Reproduce the material below line by line, beginning with its first line and ending with the line that contains "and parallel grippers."; leave out pictures.

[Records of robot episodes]
◆ ◆ ◆ ◆ ◆

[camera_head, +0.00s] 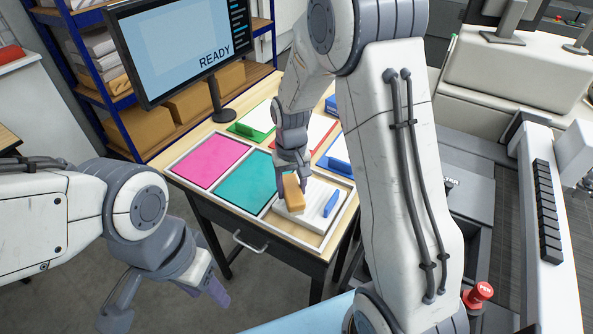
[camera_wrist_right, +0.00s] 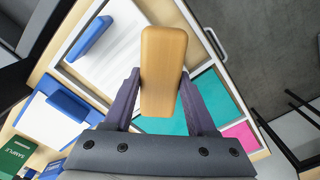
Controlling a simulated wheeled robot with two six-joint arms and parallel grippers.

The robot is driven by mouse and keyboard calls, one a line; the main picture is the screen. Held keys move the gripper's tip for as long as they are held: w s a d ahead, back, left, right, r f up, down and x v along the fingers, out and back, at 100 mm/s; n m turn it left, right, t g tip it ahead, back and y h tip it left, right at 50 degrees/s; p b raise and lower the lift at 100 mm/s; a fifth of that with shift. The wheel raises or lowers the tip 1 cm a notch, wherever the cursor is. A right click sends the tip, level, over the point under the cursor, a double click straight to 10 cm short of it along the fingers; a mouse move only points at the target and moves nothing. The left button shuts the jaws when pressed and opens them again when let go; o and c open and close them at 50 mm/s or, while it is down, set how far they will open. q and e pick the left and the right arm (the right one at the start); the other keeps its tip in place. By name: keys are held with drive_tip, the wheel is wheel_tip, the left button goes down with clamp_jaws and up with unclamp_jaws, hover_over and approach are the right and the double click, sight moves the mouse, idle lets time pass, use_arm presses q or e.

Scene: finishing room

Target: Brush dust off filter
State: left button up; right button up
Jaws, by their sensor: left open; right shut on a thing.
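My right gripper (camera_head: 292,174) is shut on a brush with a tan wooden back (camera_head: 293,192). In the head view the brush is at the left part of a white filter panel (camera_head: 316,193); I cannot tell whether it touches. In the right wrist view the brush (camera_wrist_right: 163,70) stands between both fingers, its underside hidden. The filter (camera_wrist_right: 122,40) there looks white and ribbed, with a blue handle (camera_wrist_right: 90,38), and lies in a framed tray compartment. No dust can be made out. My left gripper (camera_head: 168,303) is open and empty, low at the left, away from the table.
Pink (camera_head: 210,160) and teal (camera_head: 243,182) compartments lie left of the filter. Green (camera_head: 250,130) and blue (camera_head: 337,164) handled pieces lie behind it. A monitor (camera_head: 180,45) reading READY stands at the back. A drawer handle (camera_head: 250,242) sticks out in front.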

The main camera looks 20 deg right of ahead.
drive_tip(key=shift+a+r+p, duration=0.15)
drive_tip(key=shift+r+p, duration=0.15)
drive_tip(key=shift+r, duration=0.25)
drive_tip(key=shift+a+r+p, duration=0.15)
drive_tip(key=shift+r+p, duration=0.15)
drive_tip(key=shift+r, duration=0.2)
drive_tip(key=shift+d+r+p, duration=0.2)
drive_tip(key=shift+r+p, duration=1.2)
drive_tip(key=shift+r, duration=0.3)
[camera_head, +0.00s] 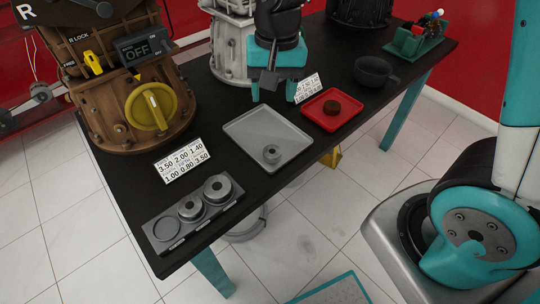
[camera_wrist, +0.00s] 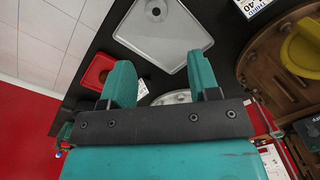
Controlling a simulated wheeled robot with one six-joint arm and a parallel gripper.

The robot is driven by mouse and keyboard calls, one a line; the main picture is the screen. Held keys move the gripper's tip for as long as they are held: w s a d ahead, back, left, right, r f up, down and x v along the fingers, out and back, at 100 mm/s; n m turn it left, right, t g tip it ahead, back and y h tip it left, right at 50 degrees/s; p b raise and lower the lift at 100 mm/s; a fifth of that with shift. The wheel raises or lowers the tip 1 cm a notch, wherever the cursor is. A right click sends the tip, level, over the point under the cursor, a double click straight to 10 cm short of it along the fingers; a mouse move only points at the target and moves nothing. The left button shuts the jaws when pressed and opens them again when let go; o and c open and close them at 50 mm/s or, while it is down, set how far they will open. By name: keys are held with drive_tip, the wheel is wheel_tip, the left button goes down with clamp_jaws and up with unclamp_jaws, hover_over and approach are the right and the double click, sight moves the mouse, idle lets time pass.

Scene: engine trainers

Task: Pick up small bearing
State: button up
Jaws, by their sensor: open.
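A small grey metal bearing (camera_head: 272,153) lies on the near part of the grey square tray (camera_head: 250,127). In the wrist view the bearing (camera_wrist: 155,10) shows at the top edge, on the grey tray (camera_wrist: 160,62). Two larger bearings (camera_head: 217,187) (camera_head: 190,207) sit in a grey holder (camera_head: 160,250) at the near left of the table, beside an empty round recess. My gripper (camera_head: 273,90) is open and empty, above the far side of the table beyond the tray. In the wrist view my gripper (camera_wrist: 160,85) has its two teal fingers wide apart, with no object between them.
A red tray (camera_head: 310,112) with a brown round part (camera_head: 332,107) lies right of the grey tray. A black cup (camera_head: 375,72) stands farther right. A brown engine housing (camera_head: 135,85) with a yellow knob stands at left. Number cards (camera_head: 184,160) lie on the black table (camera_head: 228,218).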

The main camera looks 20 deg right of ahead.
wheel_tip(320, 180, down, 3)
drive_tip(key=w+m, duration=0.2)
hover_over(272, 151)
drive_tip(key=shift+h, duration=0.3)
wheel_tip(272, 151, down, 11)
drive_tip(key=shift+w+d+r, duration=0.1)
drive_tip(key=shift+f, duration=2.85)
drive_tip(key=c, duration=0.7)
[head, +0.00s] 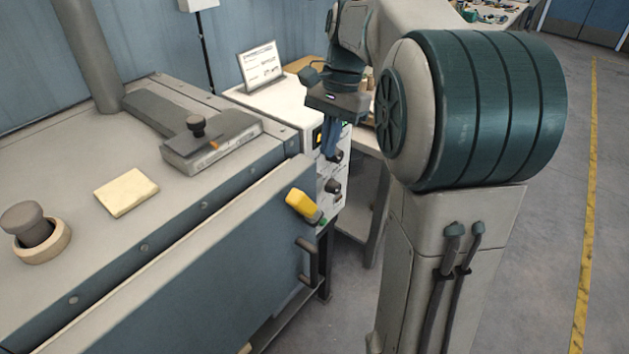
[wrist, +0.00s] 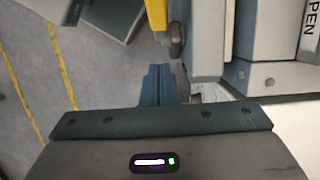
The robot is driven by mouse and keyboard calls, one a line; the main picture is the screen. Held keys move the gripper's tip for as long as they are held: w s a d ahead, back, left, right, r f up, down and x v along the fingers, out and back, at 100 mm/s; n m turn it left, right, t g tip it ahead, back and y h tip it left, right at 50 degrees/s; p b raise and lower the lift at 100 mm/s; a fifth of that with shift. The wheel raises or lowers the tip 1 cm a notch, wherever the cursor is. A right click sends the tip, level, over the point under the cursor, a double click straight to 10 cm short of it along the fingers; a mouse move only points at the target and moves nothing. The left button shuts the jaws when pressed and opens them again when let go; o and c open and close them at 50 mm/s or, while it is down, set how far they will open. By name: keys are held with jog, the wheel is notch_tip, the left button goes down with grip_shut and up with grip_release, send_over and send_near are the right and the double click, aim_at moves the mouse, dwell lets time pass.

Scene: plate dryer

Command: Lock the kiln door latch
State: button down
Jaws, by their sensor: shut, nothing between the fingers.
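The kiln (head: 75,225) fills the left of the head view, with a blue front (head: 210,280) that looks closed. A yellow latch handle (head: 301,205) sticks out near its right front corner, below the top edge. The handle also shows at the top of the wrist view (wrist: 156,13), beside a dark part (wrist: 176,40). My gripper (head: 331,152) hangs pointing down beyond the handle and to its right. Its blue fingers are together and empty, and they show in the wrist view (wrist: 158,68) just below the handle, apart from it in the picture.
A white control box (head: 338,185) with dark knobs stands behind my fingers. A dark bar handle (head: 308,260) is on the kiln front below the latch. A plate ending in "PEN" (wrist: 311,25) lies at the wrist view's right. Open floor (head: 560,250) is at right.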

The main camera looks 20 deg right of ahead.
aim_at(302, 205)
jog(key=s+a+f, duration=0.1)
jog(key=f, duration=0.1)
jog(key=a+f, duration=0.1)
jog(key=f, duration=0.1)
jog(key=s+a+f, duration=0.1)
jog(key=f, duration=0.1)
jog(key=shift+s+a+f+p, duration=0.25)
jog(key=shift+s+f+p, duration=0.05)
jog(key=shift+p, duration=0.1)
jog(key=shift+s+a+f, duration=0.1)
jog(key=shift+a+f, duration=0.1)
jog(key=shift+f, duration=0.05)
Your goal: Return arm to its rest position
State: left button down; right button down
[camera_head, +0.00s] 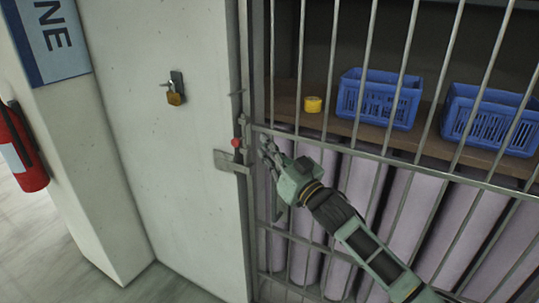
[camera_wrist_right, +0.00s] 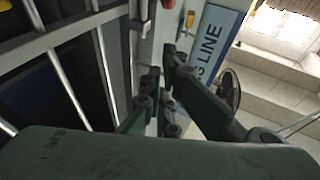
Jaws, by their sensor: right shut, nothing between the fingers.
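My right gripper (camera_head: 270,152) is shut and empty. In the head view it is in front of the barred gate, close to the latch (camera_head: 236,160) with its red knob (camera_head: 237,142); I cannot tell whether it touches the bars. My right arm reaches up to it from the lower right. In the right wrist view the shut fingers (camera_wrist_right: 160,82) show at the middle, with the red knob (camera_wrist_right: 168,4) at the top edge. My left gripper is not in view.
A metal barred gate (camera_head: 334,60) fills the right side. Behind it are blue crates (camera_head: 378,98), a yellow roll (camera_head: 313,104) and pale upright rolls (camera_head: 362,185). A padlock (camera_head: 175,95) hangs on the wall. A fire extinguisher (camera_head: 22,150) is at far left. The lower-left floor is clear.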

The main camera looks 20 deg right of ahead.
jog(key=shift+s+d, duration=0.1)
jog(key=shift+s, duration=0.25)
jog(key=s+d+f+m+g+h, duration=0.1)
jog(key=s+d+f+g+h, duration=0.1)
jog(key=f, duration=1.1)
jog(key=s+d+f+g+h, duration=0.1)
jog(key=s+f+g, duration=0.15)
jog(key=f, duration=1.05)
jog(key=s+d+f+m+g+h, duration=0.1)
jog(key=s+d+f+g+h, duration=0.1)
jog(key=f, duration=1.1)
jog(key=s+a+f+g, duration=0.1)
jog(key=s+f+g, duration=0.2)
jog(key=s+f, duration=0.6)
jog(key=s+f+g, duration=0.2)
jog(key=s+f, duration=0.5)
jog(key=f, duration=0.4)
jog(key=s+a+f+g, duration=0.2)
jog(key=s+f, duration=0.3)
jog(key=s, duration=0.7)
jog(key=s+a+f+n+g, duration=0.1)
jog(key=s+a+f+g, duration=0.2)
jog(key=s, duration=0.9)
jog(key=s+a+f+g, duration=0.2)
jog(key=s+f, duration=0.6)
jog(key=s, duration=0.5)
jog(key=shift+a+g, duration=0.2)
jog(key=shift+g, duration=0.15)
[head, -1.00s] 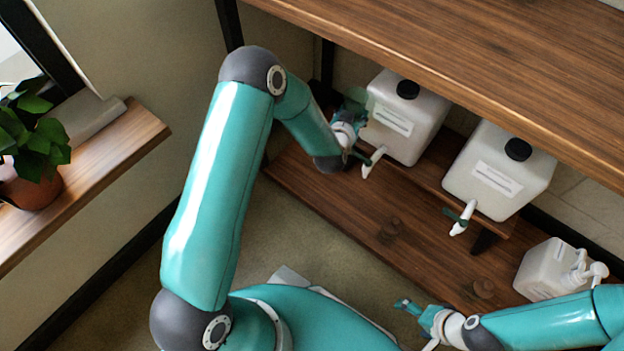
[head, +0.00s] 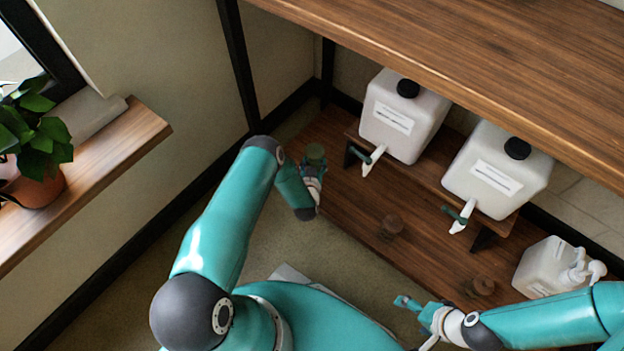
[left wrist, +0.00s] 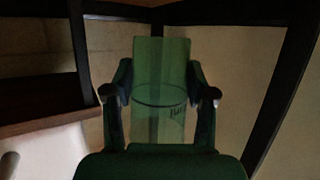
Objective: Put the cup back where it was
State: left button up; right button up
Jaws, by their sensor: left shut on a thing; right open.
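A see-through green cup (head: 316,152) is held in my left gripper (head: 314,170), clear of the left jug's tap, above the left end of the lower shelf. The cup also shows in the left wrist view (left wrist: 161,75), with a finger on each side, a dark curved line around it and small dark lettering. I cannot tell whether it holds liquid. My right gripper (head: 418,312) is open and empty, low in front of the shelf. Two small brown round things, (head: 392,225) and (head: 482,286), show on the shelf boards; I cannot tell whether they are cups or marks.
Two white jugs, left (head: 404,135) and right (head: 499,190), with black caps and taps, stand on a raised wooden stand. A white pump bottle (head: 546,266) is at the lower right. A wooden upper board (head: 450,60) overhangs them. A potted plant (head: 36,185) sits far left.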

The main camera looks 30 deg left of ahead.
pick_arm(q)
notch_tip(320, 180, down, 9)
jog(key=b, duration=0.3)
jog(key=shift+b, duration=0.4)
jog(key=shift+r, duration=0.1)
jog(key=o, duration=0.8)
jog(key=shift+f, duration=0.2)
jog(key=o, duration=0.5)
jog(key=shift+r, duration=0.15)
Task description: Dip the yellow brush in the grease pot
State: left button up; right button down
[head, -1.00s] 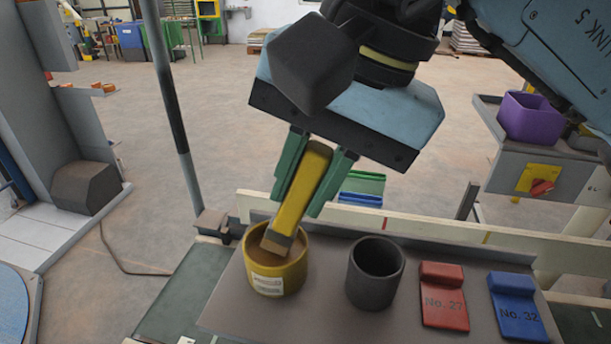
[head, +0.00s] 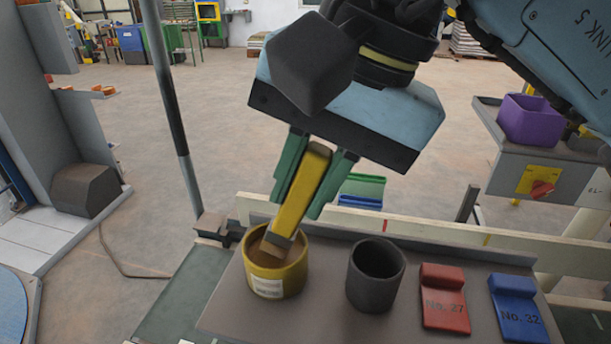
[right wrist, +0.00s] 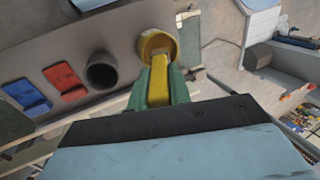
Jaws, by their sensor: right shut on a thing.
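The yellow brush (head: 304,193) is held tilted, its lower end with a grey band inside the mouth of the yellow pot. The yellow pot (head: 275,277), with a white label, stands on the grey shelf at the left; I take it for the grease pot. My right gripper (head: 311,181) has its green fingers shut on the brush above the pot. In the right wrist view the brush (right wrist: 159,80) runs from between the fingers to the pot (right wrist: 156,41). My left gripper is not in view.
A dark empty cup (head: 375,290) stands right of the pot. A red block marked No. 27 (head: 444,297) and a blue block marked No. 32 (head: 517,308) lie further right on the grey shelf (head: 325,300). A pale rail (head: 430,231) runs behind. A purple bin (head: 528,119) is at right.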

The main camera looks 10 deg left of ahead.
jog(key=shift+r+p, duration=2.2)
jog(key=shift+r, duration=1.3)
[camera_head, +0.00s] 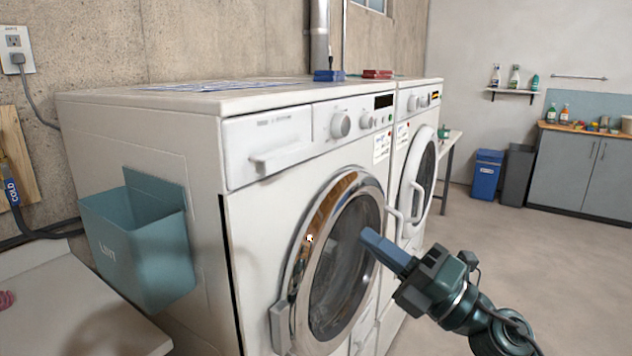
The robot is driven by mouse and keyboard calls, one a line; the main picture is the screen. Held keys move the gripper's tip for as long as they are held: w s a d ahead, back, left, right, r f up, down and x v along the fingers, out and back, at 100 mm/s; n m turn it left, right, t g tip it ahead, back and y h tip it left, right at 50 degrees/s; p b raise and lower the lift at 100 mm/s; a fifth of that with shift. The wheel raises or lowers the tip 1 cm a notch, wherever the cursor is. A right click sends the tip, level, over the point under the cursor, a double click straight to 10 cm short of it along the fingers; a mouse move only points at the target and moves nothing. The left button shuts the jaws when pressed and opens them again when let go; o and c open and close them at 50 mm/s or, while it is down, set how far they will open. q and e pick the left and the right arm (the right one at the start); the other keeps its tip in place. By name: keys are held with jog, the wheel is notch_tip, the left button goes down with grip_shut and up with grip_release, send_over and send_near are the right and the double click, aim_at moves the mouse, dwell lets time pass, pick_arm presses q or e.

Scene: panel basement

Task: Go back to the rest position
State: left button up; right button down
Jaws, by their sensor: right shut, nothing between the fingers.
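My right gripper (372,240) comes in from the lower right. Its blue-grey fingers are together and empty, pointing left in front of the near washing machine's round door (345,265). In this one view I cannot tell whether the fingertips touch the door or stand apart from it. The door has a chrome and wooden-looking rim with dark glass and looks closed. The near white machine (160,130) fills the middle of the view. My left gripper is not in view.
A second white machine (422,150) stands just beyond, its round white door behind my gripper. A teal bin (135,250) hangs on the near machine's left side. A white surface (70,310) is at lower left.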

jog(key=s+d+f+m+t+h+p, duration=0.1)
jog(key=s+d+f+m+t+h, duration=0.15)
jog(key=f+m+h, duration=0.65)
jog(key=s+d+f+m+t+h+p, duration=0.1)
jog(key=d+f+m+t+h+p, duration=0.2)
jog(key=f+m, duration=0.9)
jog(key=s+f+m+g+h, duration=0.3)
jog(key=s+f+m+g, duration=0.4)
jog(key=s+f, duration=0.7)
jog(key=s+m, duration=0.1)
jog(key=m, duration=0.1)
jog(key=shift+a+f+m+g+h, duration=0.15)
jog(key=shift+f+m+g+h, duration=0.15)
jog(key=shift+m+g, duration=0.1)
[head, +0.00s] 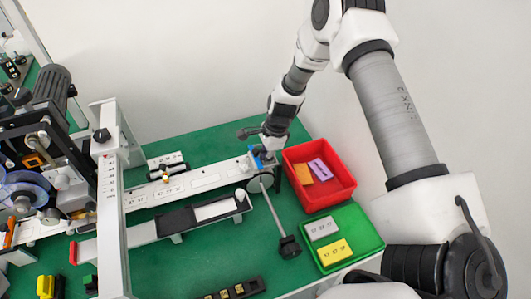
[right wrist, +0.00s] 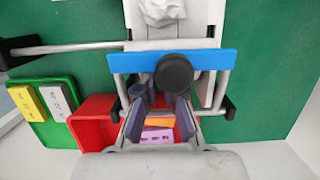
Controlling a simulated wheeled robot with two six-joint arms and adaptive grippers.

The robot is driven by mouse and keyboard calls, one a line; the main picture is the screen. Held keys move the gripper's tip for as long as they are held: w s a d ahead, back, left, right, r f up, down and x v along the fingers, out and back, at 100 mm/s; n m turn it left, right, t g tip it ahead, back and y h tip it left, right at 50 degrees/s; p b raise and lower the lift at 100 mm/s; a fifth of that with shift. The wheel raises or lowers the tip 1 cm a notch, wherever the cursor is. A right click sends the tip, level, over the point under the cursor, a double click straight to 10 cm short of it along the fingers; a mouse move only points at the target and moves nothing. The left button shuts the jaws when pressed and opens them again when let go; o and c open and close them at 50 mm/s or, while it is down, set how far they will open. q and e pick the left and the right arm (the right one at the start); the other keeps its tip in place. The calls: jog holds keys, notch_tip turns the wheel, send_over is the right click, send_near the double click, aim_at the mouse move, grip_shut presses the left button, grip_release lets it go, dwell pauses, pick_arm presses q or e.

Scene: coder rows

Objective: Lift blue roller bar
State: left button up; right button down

◆ ◆ ◆ ◆ ◆

= Correct result =
[camera_head, +0.00s] 
[camera_wrist_right, +0.00s] 
Controlling a simulated wheeled robot with two six-joint arms and parallel grippers.

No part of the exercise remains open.